• _MATERIAL SHOWN_:

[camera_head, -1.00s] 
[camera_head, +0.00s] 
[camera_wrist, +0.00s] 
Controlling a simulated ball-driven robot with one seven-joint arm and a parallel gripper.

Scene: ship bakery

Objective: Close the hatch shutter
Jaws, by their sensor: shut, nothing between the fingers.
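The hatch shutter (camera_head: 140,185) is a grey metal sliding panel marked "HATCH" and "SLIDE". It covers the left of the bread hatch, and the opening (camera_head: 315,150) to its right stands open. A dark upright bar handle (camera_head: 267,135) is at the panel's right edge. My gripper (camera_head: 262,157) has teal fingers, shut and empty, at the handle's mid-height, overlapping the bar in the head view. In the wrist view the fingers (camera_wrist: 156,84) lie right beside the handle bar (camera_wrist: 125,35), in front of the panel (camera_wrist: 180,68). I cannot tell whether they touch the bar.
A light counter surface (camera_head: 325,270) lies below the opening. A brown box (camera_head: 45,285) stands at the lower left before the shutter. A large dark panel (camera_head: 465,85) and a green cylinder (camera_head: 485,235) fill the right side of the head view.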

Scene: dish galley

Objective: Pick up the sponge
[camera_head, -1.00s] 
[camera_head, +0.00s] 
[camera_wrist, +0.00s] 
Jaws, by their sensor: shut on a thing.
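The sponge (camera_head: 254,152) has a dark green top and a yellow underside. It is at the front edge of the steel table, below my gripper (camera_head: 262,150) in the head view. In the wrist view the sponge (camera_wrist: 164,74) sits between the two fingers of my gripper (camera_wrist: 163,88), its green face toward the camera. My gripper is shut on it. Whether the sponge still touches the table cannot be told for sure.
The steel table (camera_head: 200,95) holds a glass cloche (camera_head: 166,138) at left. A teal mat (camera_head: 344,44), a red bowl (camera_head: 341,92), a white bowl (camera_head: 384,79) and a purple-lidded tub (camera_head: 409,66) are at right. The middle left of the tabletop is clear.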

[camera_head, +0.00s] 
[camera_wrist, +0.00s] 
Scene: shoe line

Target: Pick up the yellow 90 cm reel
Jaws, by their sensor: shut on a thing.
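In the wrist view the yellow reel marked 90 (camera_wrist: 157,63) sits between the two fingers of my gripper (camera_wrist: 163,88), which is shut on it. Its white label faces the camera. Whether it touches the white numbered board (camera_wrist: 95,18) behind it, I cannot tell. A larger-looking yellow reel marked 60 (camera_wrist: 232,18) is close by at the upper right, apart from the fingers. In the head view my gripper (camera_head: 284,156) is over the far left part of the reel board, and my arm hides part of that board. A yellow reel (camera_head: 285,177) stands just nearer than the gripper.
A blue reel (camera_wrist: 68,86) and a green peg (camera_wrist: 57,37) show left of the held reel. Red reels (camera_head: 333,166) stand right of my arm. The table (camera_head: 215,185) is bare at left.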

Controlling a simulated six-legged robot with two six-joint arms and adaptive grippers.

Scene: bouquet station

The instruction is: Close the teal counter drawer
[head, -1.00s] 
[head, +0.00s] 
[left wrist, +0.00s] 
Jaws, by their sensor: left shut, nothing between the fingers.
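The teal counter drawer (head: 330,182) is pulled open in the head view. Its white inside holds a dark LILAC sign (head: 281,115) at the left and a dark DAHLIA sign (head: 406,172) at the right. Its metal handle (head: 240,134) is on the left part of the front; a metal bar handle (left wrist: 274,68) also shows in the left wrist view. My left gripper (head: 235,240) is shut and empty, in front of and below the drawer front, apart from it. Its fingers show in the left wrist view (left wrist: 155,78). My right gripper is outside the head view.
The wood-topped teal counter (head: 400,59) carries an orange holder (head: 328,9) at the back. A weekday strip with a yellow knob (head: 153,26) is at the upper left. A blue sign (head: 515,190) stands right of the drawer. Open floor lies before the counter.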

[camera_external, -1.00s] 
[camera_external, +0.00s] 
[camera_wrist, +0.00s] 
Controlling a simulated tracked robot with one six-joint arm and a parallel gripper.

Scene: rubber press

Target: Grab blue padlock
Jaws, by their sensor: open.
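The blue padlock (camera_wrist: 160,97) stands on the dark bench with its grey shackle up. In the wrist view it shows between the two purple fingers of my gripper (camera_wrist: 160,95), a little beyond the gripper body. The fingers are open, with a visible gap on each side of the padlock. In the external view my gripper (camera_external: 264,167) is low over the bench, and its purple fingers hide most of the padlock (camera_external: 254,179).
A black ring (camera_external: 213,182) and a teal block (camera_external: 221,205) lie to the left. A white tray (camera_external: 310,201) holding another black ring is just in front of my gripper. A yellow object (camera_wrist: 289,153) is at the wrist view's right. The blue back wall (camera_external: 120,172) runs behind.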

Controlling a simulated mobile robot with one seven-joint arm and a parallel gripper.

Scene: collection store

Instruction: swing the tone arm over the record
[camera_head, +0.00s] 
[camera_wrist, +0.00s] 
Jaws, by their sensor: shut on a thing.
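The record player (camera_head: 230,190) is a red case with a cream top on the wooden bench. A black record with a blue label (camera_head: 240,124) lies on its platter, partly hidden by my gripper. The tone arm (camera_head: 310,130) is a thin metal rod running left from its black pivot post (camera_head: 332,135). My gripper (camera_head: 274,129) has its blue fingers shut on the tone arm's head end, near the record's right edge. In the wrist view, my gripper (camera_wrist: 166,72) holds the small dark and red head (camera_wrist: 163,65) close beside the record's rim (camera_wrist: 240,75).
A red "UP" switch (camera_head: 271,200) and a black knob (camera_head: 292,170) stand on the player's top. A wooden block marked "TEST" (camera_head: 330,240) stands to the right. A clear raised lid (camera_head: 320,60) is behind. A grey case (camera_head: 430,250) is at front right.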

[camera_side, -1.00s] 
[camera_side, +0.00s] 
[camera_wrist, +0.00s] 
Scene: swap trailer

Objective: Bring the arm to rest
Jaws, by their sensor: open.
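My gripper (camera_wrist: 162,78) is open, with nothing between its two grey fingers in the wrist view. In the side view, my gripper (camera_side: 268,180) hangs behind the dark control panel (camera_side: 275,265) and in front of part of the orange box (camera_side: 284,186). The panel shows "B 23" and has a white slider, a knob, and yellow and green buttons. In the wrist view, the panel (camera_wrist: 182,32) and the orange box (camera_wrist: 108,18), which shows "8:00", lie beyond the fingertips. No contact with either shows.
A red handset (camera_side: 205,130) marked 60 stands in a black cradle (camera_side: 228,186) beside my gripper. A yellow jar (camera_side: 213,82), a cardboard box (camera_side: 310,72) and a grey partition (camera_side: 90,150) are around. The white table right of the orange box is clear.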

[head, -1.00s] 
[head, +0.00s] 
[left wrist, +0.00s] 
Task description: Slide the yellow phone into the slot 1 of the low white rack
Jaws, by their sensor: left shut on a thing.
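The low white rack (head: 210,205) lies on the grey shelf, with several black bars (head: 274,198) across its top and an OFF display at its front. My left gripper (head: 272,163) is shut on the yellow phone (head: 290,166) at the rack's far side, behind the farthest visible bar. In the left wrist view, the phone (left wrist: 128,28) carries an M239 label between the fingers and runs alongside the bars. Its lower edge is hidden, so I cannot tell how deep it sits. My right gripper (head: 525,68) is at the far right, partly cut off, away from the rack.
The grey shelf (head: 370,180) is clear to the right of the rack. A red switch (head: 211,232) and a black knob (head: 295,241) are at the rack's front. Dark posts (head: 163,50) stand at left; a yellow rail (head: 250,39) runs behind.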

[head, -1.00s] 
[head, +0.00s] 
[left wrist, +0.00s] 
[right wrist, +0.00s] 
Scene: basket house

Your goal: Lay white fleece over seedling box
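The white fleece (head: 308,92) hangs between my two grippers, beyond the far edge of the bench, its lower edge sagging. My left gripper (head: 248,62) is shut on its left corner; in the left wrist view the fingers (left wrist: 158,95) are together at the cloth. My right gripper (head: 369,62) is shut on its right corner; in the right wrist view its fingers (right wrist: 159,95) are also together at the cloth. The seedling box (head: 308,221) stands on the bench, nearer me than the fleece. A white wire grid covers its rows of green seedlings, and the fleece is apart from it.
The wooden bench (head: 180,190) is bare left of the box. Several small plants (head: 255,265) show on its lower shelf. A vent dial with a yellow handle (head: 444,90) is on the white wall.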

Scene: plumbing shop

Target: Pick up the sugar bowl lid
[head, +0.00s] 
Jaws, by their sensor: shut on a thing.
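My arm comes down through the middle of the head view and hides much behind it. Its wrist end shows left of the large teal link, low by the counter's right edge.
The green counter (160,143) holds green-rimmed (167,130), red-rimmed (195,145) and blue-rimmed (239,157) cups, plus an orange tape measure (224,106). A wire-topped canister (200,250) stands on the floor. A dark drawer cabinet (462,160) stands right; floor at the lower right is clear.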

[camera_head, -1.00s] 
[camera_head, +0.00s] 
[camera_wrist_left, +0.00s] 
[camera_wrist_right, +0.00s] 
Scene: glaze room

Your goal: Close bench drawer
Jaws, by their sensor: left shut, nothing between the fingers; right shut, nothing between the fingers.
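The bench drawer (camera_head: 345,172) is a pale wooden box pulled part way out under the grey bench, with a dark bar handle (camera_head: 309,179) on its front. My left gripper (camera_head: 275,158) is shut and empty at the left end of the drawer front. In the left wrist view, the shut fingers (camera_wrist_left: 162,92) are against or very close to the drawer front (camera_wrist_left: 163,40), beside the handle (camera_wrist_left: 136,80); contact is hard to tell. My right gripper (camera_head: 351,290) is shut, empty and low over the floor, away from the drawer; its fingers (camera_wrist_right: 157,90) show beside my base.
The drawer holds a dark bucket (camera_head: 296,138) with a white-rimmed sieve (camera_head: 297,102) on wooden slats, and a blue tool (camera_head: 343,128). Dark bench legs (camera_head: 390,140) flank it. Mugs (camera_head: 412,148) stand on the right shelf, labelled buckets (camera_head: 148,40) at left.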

• _INSTRUCTIONS TO FOLLOW_:
Count how many lines of the data include the word "seven". Your reply should be that number alone.

• _EXERCISE OUTPUT_:
2